> WHAT YOU NEED TO DO: Below this line is a set of entries; quote exactly the lines from the line that contains "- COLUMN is" to the line that contains "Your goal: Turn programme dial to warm", both lines included.

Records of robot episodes
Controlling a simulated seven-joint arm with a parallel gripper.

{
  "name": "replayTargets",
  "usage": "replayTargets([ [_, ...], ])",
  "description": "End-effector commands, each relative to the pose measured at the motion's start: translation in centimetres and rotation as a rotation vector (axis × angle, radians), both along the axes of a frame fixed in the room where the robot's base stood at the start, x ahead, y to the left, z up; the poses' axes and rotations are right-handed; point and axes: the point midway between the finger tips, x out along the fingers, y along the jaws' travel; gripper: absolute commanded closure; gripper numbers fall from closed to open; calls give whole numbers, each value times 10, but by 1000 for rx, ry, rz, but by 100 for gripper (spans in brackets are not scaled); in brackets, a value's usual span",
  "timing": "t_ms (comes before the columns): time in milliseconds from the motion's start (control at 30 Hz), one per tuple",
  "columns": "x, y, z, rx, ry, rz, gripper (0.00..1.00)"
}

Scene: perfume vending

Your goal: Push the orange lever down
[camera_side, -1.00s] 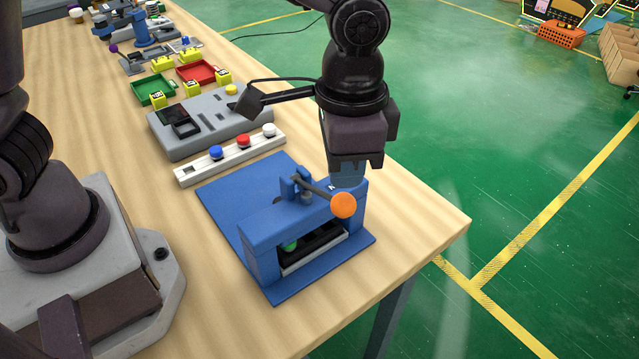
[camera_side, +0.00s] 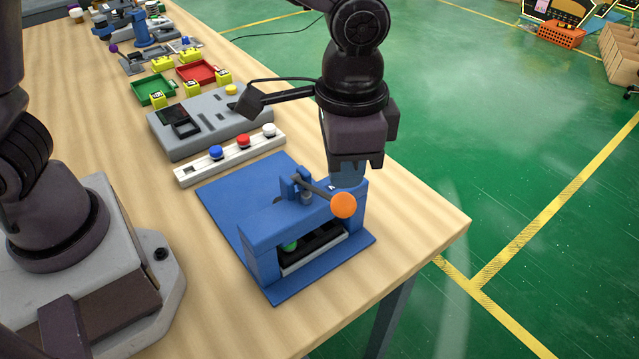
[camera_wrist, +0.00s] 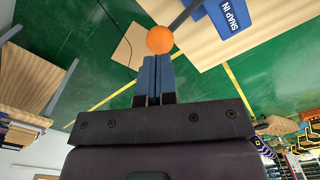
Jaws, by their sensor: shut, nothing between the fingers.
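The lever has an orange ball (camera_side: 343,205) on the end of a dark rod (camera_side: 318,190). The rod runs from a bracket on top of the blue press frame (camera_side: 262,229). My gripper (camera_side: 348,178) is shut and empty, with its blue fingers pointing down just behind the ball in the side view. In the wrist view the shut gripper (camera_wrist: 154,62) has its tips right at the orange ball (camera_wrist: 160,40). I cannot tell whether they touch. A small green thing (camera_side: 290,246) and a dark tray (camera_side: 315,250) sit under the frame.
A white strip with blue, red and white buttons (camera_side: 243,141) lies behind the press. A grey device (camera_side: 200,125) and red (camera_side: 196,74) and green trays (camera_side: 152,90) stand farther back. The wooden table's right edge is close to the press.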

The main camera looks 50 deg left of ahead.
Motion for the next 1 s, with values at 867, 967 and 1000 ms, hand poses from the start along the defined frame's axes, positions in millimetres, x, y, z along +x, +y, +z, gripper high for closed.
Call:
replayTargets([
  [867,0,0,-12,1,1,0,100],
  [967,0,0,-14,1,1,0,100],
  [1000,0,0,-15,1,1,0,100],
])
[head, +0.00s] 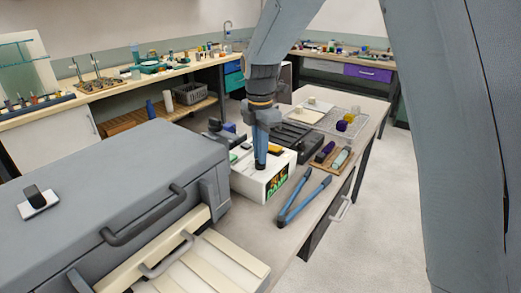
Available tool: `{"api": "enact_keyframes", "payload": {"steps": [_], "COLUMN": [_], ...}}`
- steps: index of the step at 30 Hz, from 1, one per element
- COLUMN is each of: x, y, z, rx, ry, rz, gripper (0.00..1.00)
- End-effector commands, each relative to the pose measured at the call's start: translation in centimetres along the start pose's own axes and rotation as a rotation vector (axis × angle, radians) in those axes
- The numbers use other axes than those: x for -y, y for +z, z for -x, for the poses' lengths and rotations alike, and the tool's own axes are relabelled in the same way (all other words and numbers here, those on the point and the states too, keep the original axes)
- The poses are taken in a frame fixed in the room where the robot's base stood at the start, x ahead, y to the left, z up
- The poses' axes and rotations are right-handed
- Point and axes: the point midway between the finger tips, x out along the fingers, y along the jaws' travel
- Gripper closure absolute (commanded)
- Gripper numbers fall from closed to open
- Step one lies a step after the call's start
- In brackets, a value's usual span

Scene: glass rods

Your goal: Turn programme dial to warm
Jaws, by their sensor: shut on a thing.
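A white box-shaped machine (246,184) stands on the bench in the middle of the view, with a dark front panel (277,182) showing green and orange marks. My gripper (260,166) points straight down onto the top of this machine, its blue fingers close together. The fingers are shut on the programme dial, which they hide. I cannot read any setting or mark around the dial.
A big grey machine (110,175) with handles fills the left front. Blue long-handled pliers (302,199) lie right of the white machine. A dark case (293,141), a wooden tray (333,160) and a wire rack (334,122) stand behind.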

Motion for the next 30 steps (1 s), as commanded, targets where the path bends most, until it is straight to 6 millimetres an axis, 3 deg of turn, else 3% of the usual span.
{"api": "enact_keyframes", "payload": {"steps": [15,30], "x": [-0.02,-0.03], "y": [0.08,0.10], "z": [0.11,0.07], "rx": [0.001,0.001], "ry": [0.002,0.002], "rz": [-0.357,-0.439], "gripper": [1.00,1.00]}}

> ANSWER TO THE TASK:
- COLUMN is each of: x, y, z, rx, ry, rz, gripper (0.00..1.00)
- End-effector commands, each relative to the pose measured at the call's start: translation in centimetres along the start pose's own axes and rotation as a rotation vector (axis × angle, radians) in those axes
- The numbers use other axes than those: x for -y, y for +z, z for -x, for the poses' lengths and rotations alike, and the tool's own axes are relabelled in the same way (all other words and numbers here, those on the point and the states too, keep the original axes)
- The poses are taken in a frame fixed in the room where the robot's base stood at the start, x ahead, y to the left, z up
- The poses' axes and rotations are right-handed
- Point and axes: the point midway between the finger tips, x out along the fingers, y along the jaws' travel
- Gripper closure absolute (commanded)
- Gripper numbers fall from closed to open
- Step one lies a step after the call's start
- In brackets, a value's usual span

Scene: glass rods

Your goal: Turn programme dial to warm

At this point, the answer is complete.